» **Aim of the task**
Using the material below, repeat exactly the lines from the one with "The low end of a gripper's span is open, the" through the one with "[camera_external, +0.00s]", ends included, without any images.

-=-=-=-=-

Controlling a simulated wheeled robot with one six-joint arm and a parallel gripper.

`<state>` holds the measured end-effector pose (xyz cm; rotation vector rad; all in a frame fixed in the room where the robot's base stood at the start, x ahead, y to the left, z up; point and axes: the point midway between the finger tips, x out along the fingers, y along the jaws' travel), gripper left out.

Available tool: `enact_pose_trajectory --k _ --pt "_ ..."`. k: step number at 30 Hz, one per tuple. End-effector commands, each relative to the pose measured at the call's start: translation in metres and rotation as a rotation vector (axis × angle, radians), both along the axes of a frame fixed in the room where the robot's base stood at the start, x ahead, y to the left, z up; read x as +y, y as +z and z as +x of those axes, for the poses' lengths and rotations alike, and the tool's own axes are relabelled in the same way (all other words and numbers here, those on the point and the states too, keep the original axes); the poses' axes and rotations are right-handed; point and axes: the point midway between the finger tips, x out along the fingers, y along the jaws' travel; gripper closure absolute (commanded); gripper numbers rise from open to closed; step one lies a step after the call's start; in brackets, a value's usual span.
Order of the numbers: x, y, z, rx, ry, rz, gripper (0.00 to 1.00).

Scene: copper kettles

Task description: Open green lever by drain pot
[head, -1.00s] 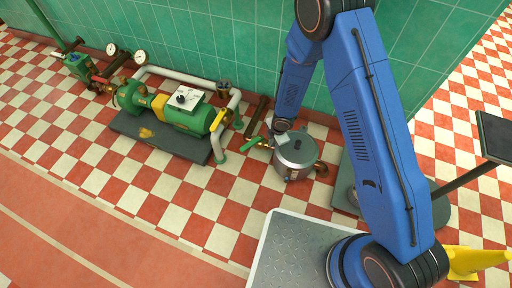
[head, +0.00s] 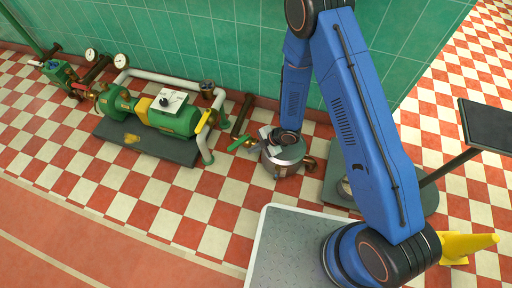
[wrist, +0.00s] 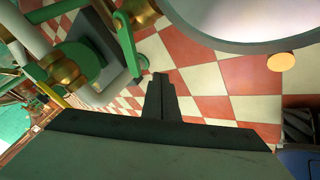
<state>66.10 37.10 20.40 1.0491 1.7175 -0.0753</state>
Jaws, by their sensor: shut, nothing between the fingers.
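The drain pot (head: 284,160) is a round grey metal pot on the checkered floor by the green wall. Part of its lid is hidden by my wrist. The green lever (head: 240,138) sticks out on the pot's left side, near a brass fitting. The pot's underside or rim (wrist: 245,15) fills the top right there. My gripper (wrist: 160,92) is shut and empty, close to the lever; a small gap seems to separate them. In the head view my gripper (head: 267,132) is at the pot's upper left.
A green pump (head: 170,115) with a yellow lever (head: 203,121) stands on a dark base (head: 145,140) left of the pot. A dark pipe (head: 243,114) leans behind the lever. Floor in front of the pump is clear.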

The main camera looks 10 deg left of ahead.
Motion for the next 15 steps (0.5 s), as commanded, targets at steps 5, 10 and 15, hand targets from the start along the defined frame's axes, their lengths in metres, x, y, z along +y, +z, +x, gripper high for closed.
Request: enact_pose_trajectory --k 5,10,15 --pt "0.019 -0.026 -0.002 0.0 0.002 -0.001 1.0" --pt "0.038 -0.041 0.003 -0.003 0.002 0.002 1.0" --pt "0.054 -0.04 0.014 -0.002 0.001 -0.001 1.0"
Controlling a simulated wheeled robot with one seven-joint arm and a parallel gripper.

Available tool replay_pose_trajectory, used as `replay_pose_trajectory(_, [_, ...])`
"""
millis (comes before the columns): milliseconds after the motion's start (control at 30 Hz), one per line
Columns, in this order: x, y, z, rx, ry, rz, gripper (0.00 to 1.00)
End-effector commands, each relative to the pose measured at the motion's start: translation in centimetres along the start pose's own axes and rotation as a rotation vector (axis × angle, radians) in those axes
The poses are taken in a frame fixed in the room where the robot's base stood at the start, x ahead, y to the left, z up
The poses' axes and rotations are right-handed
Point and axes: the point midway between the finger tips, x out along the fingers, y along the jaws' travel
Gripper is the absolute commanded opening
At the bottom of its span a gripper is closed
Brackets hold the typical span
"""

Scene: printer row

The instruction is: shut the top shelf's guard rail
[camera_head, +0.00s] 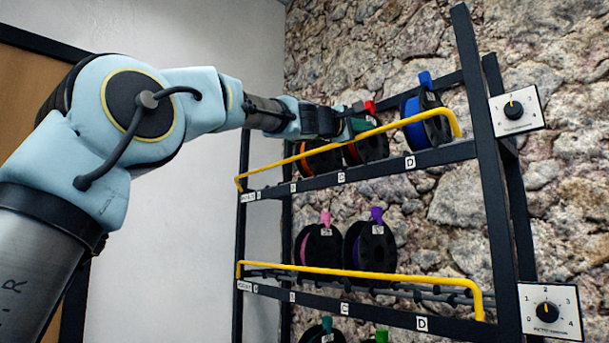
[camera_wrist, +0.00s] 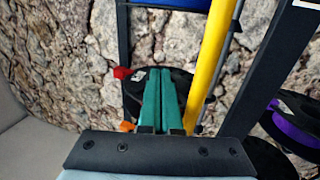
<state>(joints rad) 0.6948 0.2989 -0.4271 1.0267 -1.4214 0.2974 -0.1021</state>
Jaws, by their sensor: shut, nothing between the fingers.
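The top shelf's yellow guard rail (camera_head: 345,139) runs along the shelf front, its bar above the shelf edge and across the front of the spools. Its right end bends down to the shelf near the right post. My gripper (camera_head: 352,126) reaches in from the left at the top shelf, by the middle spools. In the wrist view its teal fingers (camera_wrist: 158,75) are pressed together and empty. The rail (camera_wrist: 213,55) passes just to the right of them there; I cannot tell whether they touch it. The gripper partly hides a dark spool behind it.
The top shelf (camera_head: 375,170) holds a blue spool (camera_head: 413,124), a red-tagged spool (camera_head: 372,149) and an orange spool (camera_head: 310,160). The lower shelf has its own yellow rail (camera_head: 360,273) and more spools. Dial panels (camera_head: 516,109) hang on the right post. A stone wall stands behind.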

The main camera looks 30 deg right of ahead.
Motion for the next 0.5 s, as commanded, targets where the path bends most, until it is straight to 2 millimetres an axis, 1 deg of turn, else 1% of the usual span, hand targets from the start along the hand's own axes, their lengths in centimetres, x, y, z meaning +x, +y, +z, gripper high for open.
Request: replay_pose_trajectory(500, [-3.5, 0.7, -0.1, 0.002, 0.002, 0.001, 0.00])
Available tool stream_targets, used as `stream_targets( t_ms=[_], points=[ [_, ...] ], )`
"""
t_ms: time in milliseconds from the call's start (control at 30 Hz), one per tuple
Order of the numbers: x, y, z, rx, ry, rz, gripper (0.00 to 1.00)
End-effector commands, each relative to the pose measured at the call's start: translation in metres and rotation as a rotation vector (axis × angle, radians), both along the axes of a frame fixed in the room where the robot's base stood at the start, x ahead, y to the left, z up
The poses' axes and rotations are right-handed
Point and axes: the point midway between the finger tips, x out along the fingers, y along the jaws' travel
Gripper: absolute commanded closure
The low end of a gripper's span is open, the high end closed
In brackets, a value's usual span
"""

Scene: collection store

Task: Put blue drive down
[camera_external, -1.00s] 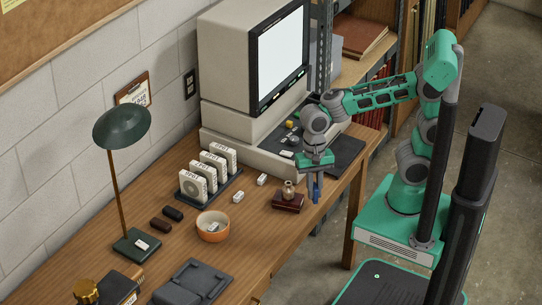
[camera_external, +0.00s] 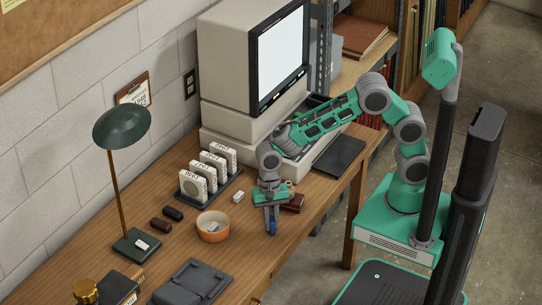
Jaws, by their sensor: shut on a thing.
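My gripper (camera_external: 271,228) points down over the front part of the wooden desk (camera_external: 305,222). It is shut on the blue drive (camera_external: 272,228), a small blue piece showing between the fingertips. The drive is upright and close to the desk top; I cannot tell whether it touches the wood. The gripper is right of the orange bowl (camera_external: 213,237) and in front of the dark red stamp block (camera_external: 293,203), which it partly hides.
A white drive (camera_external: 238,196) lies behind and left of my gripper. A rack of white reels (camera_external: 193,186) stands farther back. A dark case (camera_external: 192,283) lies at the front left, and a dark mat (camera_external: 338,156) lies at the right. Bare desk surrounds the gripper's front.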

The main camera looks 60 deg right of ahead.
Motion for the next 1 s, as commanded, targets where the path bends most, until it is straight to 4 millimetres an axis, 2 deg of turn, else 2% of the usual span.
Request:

-=-=-=-=-

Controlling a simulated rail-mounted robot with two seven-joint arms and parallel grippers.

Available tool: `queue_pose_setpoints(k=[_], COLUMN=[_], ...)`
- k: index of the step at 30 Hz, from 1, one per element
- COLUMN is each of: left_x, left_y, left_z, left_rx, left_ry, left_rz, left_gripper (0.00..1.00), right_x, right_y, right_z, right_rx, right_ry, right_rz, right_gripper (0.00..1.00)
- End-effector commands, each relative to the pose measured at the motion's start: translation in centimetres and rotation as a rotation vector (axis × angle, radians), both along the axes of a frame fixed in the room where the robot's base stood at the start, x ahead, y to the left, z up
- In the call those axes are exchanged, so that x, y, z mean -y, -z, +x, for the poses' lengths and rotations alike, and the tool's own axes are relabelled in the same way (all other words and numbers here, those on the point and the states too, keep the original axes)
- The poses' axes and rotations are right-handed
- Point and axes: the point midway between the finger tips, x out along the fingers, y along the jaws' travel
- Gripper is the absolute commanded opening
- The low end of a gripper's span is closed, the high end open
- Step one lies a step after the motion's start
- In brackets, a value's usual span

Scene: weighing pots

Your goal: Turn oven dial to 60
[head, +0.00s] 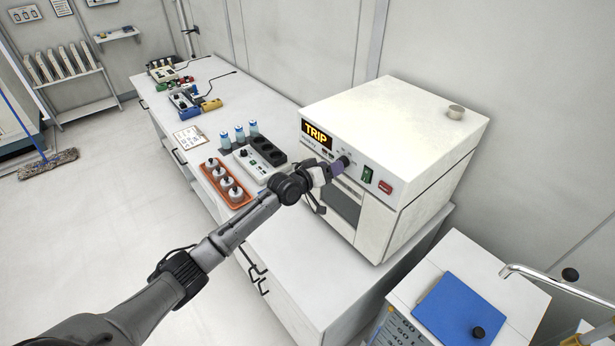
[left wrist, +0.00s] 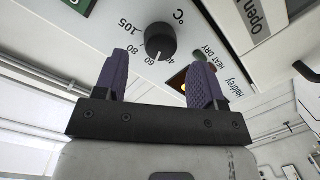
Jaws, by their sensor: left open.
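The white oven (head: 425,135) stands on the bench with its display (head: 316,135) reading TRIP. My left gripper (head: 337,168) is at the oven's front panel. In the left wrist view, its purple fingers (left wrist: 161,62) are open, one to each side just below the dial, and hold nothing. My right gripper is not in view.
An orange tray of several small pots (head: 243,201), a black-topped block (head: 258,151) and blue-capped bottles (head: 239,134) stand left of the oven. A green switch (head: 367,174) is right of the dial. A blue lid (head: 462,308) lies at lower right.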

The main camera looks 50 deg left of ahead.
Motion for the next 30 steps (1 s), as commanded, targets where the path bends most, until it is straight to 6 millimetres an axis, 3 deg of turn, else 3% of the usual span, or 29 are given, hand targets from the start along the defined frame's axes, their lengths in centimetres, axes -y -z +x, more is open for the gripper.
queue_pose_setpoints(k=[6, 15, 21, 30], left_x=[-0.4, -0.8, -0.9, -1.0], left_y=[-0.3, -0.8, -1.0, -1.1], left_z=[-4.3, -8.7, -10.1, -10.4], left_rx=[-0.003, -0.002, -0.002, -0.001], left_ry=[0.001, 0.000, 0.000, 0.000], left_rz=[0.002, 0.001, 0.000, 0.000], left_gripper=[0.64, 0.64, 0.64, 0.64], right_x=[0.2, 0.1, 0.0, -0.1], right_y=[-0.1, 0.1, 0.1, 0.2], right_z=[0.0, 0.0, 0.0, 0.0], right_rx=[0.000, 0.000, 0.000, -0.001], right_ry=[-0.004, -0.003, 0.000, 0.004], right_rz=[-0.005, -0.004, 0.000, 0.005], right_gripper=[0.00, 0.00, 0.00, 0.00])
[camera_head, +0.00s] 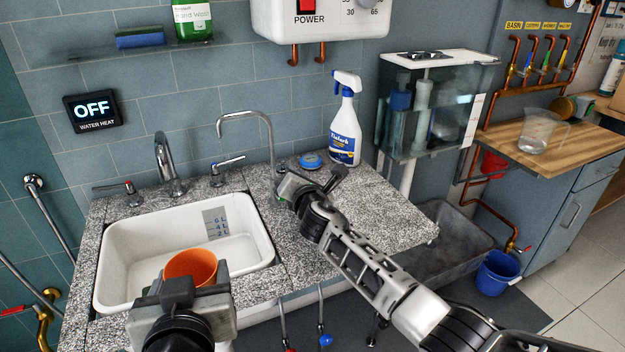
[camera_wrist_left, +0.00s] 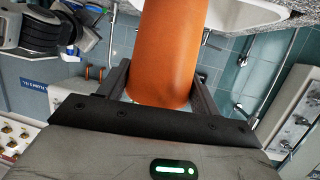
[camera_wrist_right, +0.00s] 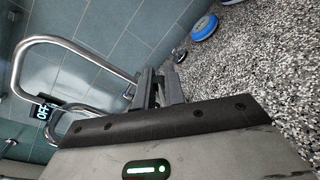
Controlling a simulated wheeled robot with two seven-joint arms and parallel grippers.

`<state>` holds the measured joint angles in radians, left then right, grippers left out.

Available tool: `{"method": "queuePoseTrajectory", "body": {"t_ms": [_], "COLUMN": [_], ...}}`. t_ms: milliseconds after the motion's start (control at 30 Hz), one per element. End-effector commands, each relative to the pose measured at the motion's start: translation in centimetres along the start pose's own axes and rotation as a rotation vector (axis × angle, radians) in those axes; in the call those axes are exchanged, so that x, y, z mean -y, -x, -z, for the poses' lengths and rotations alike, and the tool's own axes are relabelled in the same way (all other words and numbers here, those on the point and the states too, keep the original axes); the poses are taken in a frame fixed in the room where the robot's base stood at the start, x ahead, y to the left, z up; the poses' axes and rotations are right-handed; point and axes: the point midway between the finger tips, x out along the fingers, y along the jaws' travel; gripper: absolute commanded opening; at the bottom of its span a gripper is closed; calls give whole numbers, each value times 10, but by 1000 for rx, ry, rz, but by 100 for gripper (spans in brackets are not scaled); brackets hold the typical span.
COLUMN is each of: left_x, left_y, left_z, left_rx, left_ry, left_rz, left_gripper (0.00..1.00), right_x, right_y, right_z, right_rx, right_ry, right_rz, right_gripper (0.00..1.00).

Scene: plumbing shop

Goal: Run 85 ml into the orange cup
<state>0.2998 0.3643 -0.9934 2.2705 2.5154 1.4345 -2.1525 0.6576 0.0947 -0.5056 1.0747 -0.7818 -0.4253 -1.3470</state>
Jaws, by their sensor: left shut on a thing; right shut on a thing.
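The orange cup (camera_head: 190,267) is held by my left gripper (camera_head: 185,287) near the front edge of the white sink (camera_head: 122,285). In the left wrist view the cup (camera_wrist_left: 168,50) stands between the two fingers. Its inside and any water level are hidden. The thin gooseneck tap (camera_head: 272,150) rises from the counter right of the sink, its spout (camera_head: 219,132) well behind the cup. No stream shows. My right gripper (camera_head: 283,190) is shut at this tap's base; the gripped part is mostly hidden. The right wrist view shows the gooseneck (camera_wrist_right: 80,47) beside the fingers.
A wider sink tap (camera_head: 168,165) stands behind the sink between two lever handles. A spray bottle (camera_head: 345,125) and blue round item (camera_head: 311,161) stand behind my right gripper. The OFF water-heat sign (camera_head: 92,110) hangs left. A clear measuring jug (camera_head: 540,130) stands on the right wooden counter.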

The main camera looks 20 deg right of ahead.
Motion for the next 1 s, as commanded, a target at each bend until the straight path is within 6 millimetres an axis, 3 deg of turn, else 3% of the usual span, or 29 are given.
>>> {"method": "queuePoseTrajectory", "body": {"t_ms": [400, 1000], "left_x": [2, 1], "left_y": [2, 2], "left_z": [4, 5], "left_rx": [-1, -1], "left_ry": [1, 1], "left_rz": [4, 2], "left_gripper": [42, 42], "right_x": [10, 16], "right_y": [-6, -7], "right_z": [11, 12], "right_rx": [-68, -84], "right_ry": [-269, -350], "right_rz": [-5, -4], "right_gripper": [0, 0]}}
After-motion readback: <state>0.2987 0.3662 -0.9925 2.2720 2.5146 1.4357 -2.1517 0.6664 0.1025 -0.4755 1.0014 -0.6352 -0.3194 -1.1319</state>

-=-=-=-=-

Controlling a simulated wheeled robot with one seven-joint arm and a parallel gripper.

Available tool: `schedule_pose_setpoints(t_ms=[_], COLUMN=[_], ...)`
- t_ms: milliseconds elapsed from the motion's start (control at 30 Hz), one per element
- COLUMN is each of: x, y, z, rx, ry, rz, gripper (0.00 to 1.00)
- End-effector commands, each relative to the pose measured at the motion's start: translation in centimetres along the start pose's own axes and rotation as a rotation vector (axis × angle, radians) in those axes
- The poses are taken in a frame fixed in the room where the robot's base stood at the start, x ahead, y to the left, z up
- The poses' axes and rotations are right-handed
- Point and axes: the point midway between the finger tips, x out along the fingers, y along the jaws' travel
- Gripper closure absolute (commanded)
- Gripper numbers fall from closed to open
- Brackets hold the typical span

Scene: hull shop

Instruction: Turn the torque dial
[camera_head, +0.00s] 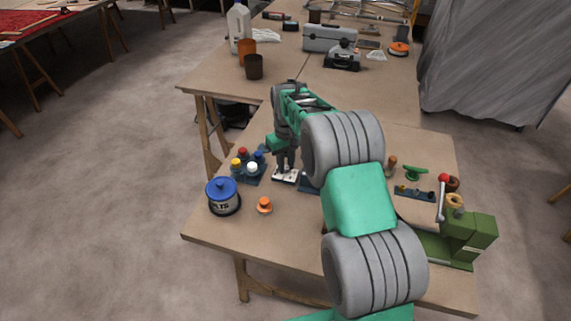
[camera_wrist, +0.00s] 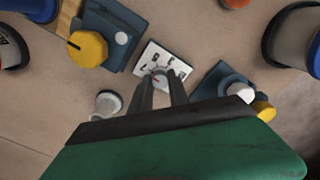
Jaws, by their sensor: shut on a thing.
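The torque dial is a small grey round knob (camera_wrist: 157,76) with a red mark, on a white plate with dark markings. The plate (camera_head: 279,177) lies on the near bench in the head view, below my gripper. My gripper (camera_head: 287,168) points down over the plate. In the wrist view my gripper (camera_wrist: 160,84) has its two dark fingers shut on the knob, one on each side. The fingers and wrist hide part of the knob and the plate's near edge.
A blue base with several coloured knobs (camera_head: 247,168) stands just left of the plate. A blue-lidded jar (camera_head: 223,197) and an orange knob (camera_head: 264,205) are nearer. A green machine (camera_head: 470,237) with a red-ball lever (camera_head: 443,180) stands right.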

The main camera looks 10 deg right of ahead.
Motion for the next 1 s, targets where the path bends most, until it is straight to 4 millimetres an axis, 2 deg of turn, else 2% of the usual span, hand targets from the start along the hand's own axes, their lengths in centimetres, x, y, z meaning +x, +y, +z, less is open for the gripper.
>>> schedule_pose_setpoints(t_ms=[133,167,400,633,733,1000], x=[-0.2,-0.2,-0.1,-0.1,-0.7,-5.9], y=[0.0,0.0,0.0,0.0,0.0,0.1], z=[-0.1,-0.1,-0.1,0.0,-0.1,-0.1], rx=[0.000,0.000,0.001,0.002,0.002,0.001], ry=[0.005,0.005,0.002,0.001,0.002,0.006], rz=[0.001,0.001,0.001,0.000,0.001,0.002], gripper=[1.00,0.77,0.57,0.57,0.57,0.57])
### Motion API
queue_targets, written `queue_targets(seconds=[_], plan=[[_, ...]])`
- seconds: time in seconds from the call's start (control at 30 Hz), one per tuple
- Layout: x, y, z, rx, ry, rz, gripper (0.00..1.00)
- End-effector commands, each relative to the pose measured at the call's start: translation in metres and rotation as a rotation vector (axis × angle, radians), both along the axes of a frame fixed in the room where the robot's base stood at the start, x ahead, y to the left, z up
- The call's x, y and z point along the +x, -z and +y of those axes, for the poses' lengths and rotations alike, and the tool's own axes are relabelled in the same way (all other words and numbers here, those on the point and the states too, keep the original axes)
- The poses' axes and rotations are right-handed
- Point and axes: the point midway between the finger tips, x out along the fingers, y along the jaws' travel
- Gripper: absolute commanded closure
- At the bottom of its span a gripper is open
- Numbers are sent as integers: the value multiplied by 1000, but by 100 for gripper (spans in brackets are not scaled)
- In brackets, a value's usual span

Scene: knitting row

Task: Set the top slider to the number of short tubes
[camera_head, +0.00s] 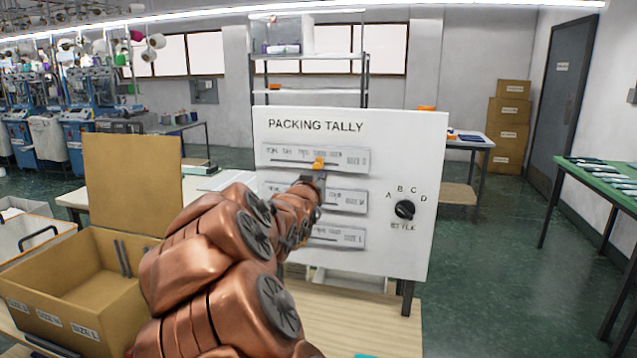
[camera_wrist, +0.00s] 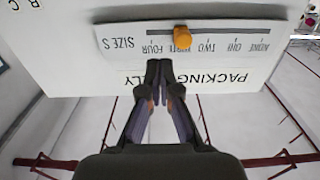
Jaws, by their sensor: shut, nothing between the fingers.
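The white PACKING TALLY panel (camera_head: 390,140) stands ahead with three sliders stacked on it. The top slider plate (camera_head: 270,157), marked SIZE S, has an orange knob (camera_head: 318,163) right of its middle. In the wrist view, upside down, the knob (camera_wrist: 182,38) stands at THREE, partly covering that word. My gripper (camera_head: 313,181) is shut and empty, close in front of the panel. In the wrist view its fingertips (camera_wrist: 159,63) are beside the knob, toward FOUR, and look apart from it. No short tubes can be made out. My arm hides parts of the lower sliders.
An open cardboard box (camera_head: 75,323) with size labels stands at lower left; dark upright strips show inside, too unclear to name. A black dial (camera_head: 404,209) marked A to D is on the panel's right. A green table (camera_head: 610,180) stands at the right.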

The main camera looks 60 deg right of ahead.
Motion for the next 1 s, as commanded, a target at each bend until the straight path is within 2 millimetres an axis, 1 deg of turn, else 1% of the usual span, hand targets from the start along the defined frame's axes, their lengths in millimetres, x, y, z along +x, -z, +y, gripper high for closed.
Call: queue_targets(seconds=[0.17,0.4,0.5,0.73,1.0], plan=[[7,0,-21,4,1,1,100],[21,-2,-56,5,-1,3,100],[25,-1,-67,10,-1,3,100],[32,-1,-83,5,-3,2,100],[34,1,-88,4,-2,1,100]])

-=-=-=-=-

» **Solution for this exercise**
The low end of a gripper's span is open, the high end closed
In brackets, a value's usual span
"""

Scene: collection store

Task: Put blue drive down
[camera_external, -1.00s] 
[camera_external, +0.00s] 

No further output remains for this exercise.